Il prezzo del petrolio crolla nella sessione di lunedì, accompagnato da un ampio sell-off sui mercati azionari di tutti il mondo.
Quali sono i fattori che spingono l’odierno ribasso del prezzo del petrolio?
L’industria statunitense dello shail oil torna ad avere un effetto ribassista sulla quotazione del greggio, ostacolando ancora il test di quota 50 dollari al barile.

Il prezzo del petrolio torna a scendere: al momento il WTI segna un ribasso dell’1.46% a 45.21 dollari al barile, mentre il petrolio Brent cede l’1.15% a 45.46 dollari al barile.

Prezzo del petrolio in calo: pesa il nuovo boom dello shail oil

A spingere il nuovo ribasso del prezzo del petrolio sono i nuovi dati pubblicati nella giornata di venerdì: negli Stati Uniti è aumentato il numero di impianti di estrazione del petrolio. I produttori si stanno quindi adattando ad un prezzo del petrolio più economico, spingendo gli investitori a tagliare le posizioni long che puntavano su un ulteriore rialzo delle quotazioni.

I trader confermano che il recente ribasso del prezzo del petrolio, inaugurato venerdì scorso, è il risultato di un aumento dell’attività di estrazione del petrolio negli Stati Uniti, il che indica che i produttori riescono ancora a trovare una certa redditività con un prezzo del petrolio ai livelli attuali.
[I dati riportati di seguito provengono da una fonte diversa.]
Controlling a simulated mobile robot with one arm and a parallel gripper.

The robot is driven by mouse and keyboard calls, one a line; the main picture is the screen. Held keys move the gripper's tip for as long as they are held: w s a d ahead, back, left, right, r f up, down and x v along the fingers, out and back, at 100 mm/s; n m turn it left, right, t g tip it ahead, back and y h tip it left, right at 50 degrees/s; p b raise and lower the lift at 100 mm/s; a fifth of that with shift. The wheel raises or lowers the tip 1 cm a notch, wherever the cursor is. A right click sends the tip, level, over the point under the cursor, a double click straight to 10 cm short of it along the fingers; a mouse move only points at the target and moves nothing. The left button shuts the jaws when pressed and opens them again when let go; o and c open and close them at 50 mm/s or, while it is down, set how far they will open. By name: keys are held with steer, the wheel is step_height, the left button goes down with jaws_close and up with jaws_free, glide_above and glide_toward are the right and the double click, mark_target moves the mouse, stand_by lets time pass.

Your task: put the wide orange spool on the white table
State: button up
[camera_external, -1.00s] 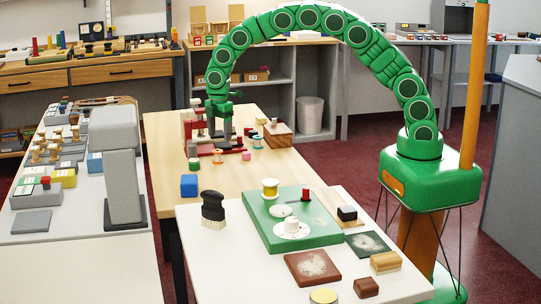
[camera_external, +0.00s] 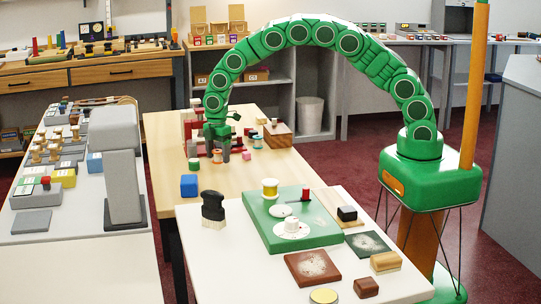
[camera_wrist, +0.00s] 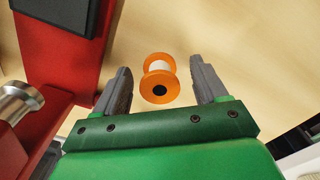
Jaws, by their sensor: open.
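The orange spool (camera_wrist: 160,78) lies on the wooden surface in the wrist view, with orange flanges and a white core. It is between the two grey fingers of my gripper (camera_wrist: 160,88), a little beyond their tips or level with them, with a gap on each side. In the external view my open, empty gripper (camera_external: 219,151) is low over the wooden table, and a small orange spool (camera_external: 217,157) shows partly hidden at its fingers. The white table (camera_external: 237,262) stands in front, nearer the camera.
A red frame (camera_wrist: 62,45) stands close on the left in the wrist view. Other small spools and a wooden block (camera_external: 278,134) are near. The white table holds a green board (camera_external: 260,226), a black brush (camera_external: 212,207) and several blocks. Its front left is bare.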

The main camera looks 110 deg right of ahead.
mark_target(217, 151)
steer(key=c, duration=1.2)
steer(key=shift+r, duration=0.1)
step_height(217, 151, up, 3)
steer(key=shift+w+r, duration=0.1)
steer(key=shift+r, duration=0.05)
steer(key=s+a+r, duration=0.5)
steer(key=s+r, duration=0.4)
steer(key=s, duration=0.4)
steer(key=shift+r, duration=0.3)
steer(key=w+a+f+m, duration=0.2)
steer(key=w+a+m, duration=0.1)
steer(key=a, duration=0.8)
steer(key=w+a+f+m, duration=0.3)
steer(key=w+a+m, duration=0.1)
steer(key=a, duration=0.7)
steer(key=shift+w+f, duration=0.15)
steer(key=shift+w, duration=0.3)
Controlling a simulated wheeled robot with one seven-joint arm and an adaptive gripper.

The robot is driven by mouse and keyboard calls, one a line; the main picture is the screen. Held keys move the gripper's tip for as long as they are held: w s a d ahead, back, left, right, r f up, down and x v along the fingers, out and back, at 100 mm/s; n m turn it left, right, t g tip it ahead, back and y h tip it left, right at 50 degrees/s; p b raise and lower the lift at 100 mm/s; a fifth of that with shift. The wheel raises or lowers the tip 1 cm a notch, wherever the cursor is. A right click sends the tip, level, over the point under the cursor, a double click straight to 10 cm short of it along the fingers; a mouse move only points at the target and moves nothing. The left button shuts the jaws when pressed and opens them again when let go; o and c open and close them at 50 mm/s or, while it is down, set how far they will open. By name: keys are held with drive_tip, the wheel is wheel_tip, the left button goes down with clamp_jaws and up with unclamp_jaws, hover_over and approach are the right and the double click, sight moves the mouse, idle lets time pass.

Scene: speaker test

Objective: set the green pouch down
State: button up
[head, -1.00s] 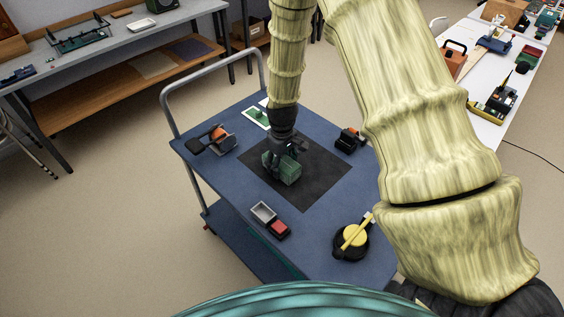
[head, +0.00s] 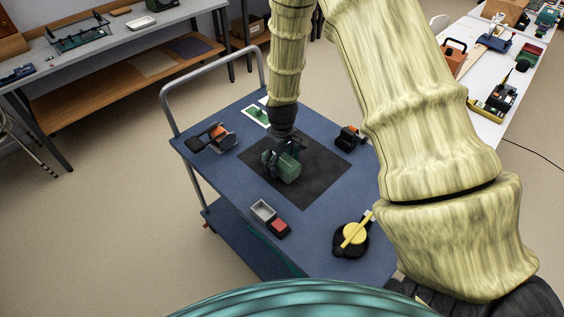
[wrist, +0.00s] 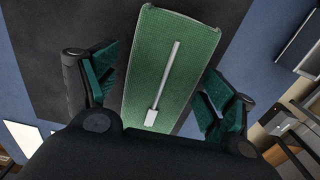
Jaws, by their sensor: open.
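The green pouch (head: 288,168) rests on the dark mat (head: 320,177) on the blue cart top, as far as the head view shows. In the wrist view the pouch (wrist: 172,62) lies between the fingers, with a pale strip and tab along its face. My gripper (head: 281,158) is open around the pouch; in the wrist view a gap shows between each green-padded finger (wrist: 160,92) and the pouch's sides. The gripper hides part of the pouch in the head view.
Around the mat on the cart (head: 232,177) stand an orange-and-black item (head: 217,138), a small black item (head: 349,137), a grey tray (head: 263,211), a red box (head: 279,228) and a yellow-and-black round item (head: 352,238). The mat's right part is bare.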

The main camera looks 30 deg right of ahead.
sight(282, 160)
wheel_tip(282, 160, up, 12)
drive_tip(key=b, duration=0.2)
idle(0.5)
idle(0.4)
L’industria dello shale oil, dopo mesi di sofferenza, torna a pesare al ribasso sul prezzo del petrolio. Di questo passo il mercato teme che il superamento dello scoglio a 50 dollari al barile possa allontanarsi sempre di più.
Al momento l’industria statunitense del petrolio negli Stati Uniti sembra aver imparato a sfruttare in modo più che efficiente ogni singolo dollaro.

I produttori statunitensi hanno aumentato il numero degli impianti in funzione dieci settimane nelle ultime undici, come rivelato sal report di Baker Hughes pubblicato venerdì sul Calendario Economico. È la sequenza più lunga senza alcuna chiusura di impianti segnalata dal 2011.

Le recenti perdite di circa il 6% per il prezzo del petrolio a partire dall’8 settembre sono andate in parte a bruciare il rally di circa il 10% registrato ad inizio mese, che aveva spinto la quotazione di nuovo al test di quota 50 dollari al barile.

Il settore è sotto pressione anche per l’aspettativa di un altro flusso di esportazioni di prodotti petroliferi raffinati dalla Cina entro la fine dell’anno, dato che la domanda della maggiore economia e maggior consumatrice asiatica di petrolio continua a scendere.

Gli investitori sul petrolio sono diventati meni fiducioso sulla capacità del prezzo del petrolio di salire, fattore che si rispecchia nel taglio delle posizioni long sui futures del greggio, come riferito dai dati della Commodity Futures Trading Commission degli Stati Uniti (CFTC).